Given exercise ->
Print the listing in its entirety and exactly, leaving out images.

--- START OF Supplied information ---

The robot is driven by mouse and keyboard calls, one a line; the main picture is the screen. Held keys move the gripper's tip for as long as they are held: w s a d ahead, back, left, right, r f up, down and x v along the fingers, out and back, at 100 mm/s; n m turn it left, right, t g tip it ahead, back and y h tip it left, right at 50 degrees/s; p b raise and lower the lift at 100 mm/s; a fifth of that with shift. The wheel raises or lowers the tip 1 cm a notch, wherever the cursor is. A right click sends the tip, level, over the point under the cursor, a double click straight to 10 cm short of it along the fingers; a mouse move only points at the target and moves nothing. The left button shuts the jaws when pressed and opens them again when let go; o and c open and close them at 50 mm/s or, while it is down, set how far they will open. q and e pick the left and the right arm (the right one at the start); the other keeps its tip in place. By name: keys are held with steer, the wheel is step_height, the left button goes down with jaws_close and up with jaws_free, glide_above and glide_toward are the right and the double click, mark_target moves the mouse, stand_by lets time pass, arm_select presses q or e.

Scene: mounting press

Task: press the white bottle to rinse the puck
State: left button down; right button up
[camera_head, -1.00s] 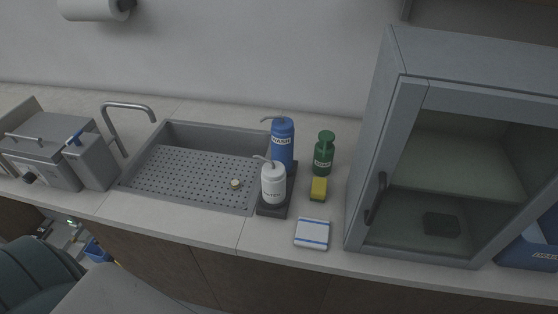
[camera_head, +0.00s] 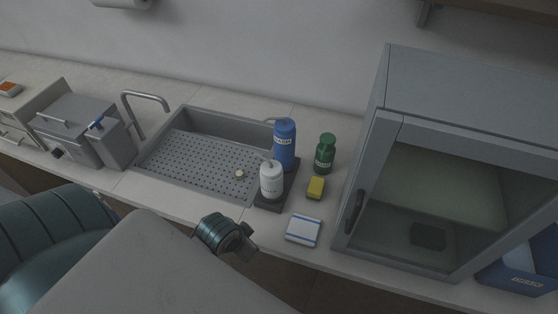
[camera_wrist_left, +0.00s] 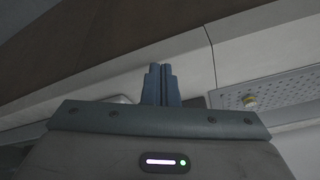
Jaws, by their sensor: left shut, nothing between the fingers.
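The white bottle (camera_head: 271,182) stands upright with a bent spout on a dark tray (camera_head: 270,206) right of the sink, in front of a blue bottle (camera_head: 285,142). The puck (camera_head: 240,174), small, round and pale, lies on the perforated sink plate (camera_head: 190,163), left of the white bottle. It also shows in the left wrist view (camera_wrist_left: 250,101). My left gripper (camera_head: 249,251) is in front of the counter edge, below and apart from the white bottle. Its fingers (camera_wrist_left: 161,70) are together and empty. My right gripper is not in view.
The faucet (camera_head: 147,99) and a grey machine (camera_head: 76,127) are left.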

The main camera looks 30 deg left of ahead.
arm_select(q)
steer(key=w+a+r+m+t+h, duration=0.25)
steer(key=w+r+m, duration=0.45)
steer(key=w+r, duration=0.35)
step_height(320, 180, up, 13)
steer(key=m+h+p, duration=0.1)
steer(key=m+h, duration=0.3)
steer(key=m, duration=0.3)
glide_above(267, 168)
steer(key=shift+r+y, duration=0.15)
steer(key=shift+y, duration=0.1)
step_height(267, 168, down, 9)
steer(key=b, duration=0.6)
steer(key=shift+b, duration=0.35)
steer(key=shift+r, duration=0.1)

--- END OF Supplied information ---

Result of the exercise ->
The robot is driven by mouse and keyboard calls, one a line; the main picture is the screen. Held keys move the gripper's tip for as long as they are held: w s a d ahead, back, left, right, r f up, down and x v along the fingers, out and back, at 100 mm/s; n m turn it left, right, t g tip it ahead, back and y h tip it left, right at 50 degrees/s; p b raise and lower the lift at 100 mm/s; a fifth of that with shift. The wheel raises or lowers the tip 1 cm a notch, wherever the cursor is. A right click sends the tip, level, over the point under the cursor, a double click straight to 10 cm short of it along the fingers; a mouse move only points at the target and moves nothing. The left button shuts the jaws when pressed and opens them again when let go; o and c open and close them at 50 mm/s or, while it is down, set how far they will open. q and e pick the left and the right arm (the right one at the start); the other keeps its tip in place. By name: keys are held with steer, the wheel is step_height, the left button goes down with jaws_close and up with jaws_free, glide_above and glide_toward are the right and the double click, mark_target moves the mouse, stand_by lets time pass, arm_select presses q or e.

Scene: mounting press

Task: press the white bottle to rinse the puck
State: left button down; right button up
[camera_head, -1.00s] 
[camera_head, +0.00s] 
[camera_wrist_left, +0.00s] 
Jaws, by their sensor: left shut, nothing between the fingers.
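The white bottle (camera_head: 271,182) stands upright with a bent spout on a dark tray (camera_head: 270,206) right of the sink, in front of a blue bottle (camera_head: 285,142). The puck (camera_head: 240,174), small, round and pale, lies on the perforated sink plate (camera_head: 190,163), left of the white bottle. It also shows in the left wrist view (camera_wrist_left: 250,101). My left gripper (camera_head: 249,251) is in front of the counter edge, below and apart from the white bottle. Its fingers (camera_wrist_left: 161,70) are together and empty. My right gripper is not in view.
The faucet (camera_head: 147,99) and a grey machine (camera_head: 76,127) are left.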

The main camera looks 30 deg left of ahead.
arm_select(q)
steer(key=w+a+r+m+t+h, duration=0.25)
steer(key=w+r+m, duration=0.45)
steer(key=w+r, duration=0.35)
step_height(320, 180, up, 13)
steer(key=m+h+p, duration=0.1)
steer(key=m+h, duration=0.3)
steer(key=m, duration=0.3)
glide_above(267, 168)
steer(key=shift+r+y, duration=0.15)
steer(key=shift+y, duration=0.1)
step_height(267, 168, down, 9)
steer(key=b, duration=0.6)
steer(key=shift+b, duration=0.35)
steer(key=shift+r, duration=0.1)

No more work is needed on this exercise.